Was danach kam, waren Alben mit viel Gefühl, Sehnen und Sehnsucht. Mit feinen Keyboard-Phrasen, mit Akustikgitarren, mit leise gestrichenem Schlagzeug, mit Anleihen beim Mainstream-Pop, bei Jazz und Schlager – vor allem aber waren sie voll von der entwaffnende Offenheit des Sängers Jochen Distelmeyer, der in seinen Texten stets bestrebt war, zum Kern des Lebens selbst vorzudringen.

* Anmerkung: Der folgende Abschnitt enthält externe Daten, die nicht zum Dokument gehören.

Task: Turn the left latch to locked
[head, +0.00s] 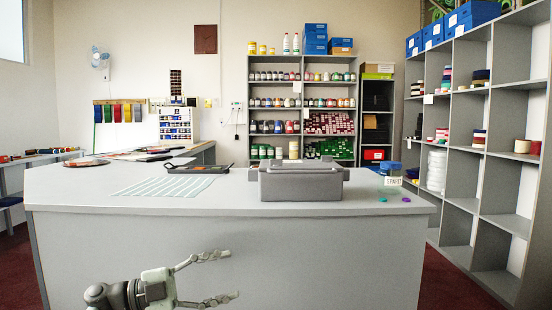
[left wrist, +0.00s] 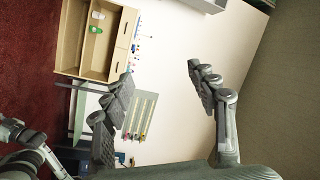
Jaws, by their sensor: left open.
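A grey lidded box (head: 300,182) stands on the grey counter (head: 230,197), right of the counter's middle. Small lighter parts show at its left and right ends, but I cannot make out which is the left latch or how it is turned. My left gripper (head: 232,275) is open and empty, in front of the counter and below its top, apart from the box. In the left wrist view its two fingers (left wrist: 160,72) are spread with nothing between them. The box is not seen in that view. My right gripper is in neither view.
A striped sheet (head: 170,187) and a black tray (head: 183,167) lie left of the box. A labelled jar (head: 391,174) and small purple and green discs lie to its right. The counter's front edge lies between my gripper and the box. A wooden cabinet (left wrist: 97,40) shows in the wrist view.

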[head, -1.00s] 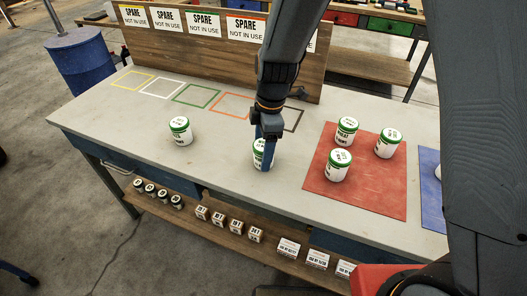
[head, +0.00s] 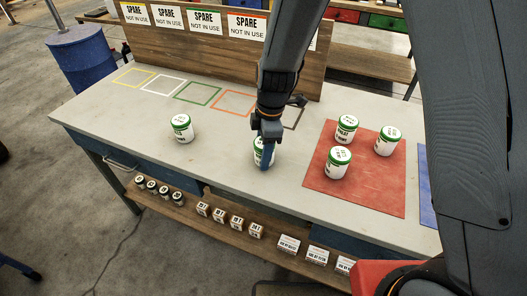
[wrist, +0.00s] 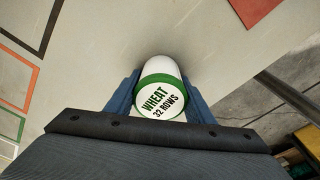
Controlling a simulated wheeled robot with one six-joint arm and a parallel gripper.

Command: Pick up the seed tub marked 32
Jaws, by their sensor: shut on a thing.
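The seed tub marked 32 (wrist: 162,98) is white with a green band, and its lid reads "WHEAT 32 ROWS" in the wrist view. In the head view this tub (head: 258,156) is partly hidden behind my gripper (head: 265,155), near the middle of the grey table. My gripper's blue fingers (wrist: 163,100) are on both sides of the tub in the wrist view, shut on it. I cannot tell whether the tub is clear of the table top.
Three similar tubs stand on a red mat (head: 320,189) to the right, one being the front tub (head: 338,163). Another tub (head: 181,129) stands alone at left. A wooden board (head: 180,50) with SPARE signs rises behind coloured outlines. Small boxes line the lower shelf (head: 262,252).

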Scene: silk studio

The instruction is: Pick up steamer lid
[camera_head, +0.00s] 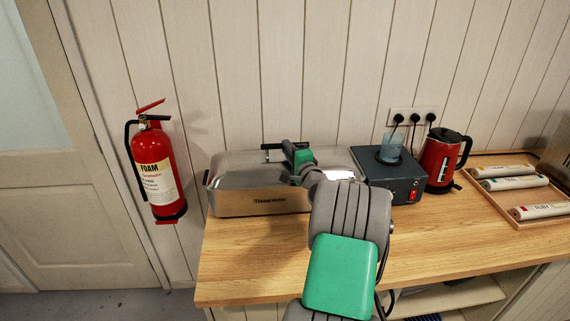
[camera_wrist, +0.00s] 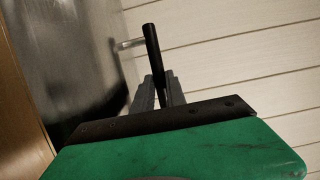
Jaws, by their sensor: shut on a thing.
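The steamer (camera_head: 250,204) is a long box at the back left of the wooden worktop, against the wall. Its grey metal lid (camera_head: 236,169) lies on top, with a dark bar handle (camera_head: 273,147). My gripper (camera_head: 287,148) is at the handle, and my arm hides the right part of the lid. In the wrist view the lid (camera_wrist: 75,50) is a shiny surface at left. The black handle (camera_wrist: 152,50) stands out from it on a pale post, between the two grey fingers of my gripper (camera_wrist: 156,92). The fingers are shut on the handle.
A grey box with a blue cup (camera_head: 391,146) on it stands right of the steamer. A red kettle (camera_head: 444,162) and a wooden tray (camera_head: 489,200) with rolls are farther right. A fire extinguisher (camera_head: 157,170) hangs at left. The worktop's front left (camera_head: 250,260) is clear.

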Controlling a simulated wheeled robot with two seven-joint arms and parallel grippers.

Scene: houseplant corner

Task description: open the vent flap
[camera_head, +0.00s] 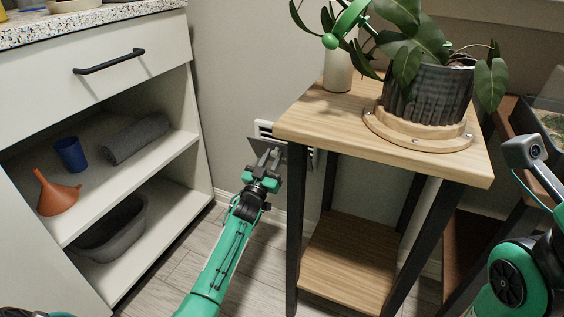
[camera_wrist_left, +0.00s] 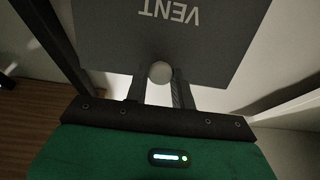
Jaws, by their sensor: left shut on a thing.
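The vent flap (camera_head: 297,153) is a dark grey plate low on the back wall, beside the wooden plant table. In the left wrist view the flap (camera_wrist_left: 205,45) carries the word VENT, upside down, and a round pale knob (camera_wrist_left: 160,72). My left gripper (camera_head: 269,158) reaches the flap from below. Its fingers (camera_wrist_left: 160,90) are shut on the knob. How far the flap stands from the wall is hard to tell. My right gripper's fingers are not in view.
The wooden table (camera_head: 310,118) bears a ribbed plant pot (camera_head: 430,95) and stands close right of my left arm. A white shelf unit (camera_head: 110,55) on the left holds an orange funnel (camera_head: 58,195), blue cup (camera_head: 70,154), grey roll (camera_head: 135,138) and grey tub (camera_head: 108,228).

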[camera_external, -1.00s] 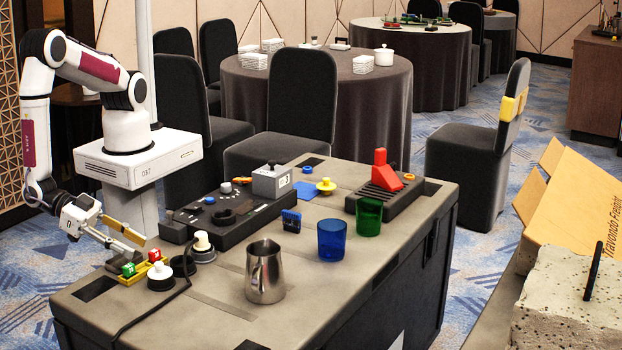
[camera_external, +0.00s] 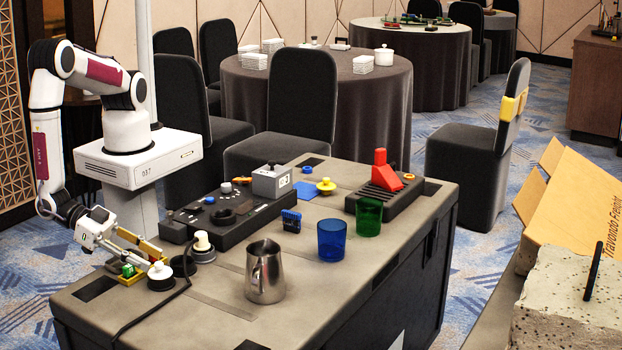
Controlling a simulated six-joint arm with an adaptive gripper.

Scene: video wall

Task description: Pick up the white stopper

Das ist bis heute so geblieben – heute, so viele Jahre nach der Auflösung von Blumfeld im Jahr 2007. Distelmeyer hat mit seinen nur zwei Soloalben »Heavy« und »Gefühlte Wahrheiten« da weiter gemacht, wo Blumfeld aufgehört haben: Er singt über Liebe und Glück, Verlust und Trauer, Freude und Wut, voller Klarheit und Intimität.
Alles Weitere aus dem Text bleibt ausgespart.